Na atitude de confissão aprofunda as próprias raízes também a venerável prática do jejum eucarístico à qual, na presente Assembleia, será útil dedicar algumas reflexões.

a. Os fiéis que divorciaram e voltaram a casar e a Comunhão Eucarística

Nesta perspectiva merece uma particular atenção a singular modalidade com que os divorciados que voltaram a casar são chamados a viver a comunhão eclesial.

A ninguém passa despercebida a tendência à comunhão eucarística dos divorciados que voltaram a casar, para além de quanto é indicado pelo ensinamento da Igreja.

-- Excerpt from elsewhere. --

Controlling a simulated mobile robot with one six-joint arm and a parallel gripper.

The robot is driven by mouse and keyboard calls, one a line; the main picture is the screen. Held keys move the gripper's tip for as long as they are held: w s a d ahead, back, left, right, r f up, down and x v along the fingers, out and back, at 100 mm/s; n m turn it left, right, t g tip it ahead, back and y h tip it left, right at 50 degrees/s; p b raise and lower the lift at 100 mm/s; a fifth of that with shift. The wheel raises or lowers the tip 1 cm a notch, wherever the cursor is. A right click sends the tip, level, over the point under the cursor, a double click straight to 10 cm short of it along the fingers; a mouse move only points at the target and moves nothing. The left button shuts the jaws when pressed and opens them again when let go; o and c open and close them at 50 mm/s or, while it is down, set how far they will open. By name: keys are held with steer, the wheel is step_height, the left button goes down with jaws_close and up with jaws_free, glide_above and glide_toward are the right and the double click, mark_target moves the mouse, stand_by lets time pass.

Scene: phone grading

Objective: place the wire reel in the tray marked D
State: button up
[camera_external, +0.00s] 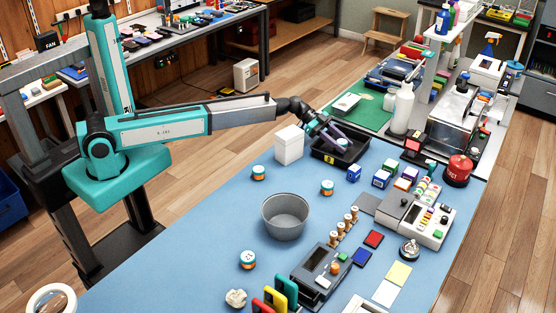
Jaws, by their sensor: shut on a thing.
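My gripper (337,138), with purple-grey fingers, reaches from the left over a black tray (360,150). It is shut on a small thing low between its fingertips, which I take to be the wire reel; the fingers mostly hide it. The tray is shallow and open, with a small yellow label on its front wall. The letter on the label is too small to read. I cannot tell whether the held thing touches the tray floor.
A white box (289,145) stands close left of the tray. Small blue-and-white boxes (381,179) stand at its right front. A grey bucket (285,217) and several teal-and-white round containers (327,188) stand on the blue mat (205,235). The mat's left part is mostly clear.

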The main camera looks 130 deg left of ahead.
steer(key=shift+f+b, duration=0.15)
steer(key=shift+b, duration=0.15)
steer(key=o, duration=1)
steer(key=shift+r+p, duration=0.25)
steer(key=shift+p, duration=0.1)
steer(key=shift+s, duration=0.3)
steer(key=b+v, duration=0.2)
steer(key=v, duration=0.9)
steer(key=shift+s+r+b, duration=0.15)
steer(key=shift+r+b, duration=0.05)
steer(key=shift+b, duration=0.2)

É necessário constatar que na base desta tendência não há somente superficialidade. Além das consideráveis diversidades de situações nos vários continentes, deve-se reconhecer que sobretudo em países de longa tradição cristã não poucos baptizados se uniram em matrimónio sacramental por uma mecânica adesão à tradição. Vários deles divorciam e voltam a casar. Praticando a vida cristã, alguns manifestam um grave incómodo e por vezes uma notável dor diante do facto de que a união seguida ao matrimónio impede a sua plena participação na reconciliação sacramental e na comunhão eucarística. Preciosas indicações doutrinais e pastorais foram oferecidas por Famíliaris consortio e por outros documentos (86). É preciso que toda a comunidade cristã ajude os divorciados novamente casados na consciência de que não são excluídos da comunhão eclesial. A sua participação na celebração eucarística permite, de qualquer forma, a comunhão espiritual que, se for bem vivida, faz eco ao próprio sacrifício de Jesus Cristo.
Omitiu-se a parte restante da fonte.